+++ Supplied data

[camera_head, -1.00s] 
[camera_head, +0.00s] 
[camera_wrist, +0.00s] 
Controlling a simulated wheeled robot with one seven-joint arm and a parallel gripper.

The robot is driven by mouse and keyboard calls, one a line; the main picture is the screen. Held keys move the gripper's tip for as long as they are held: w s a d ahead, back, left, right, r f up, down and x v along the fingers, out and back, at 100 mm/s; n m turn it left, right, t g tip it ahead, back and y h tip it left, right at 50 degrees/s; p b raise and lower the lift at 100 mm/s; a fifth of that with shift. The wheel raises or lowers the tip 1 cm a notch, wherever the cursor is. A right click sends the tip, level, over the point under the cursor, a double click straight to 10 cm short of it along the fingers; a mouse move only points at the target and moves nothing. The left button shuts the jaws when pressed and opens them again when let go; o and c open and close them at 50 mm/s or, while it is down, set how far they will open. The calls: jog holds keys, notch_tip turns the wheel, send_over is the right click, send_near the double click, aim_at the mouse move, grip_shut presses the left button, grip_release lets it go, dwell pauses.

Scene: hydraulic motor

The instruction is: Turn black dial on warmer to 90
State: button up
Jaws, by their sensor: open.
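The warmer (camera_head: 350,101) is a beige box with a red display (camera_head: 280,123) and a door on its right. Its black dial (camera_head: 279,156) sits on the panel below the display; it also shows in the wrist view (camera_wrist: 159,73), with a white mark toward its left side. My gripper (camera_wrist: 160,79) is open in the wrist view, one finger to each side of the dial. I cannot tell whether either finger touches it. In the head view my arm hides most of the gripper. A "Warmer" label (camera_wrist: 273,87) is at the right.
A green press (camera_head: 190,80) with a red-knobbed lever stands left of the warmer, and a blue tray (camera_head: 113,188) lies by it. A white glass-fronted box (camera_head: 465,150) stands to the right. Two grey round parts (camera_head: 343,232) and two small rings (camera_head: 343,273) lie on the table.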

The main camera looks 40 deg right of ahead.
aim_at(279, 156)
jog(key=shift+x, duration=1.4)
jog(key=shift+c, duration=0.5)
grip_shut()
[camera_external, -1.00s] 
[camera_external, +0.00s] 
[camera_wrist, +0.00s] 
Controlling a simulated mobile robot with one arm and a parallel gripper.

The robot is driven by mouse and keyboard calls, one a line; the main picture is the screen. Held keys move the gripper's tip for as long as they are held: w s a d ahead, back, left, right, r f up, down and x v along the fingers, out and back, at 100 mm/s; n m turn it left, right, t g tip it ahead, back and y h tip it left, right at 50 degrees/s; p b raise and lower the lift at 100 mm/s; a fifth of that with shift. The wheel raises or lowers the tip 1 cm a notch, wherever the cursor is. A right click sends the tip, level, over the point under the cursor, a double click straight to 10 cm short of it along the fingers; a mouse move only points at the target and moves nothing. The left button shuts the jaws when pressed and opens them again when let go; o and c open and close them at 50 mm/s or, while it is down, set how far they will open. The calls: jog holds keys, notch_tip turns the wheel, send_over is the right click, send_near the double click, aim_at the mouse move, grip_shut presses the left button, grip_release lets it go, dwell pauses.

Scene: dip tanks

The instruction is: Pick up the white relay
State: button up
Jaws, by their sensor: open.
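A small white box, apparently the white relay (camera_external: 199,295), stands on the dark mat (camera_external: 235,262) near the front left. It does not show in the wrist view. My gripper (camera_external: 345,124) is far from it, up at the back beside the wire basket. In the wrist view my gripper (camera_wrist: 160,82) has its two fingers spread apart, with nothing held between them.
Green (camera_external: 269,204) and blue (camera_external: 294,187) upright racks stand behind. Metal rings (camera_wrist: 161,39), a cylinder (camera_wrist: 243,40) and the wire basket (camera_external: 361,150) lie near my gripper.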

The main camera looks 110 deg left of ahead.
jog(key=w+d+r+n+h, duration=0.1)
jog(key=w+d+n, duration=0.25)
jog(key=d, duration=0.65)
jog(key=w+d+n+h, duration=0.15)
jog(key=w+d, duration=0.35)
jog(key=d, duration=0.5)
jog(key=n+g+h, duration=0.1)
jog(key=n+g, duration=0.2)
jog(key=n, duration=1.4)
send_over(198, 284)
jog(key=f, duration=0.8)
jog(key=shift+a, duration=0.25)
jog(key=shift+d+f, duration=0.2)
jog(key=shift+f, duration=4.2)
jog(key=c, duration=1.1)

++++++

Return each line with "simulated".

- **Solution to this problem**
Controlling a simulated wheeled robot with one seven-joint arm and a parallel gripper.
Controlling a simulated mobile robot with one arm and a parallel gripper.

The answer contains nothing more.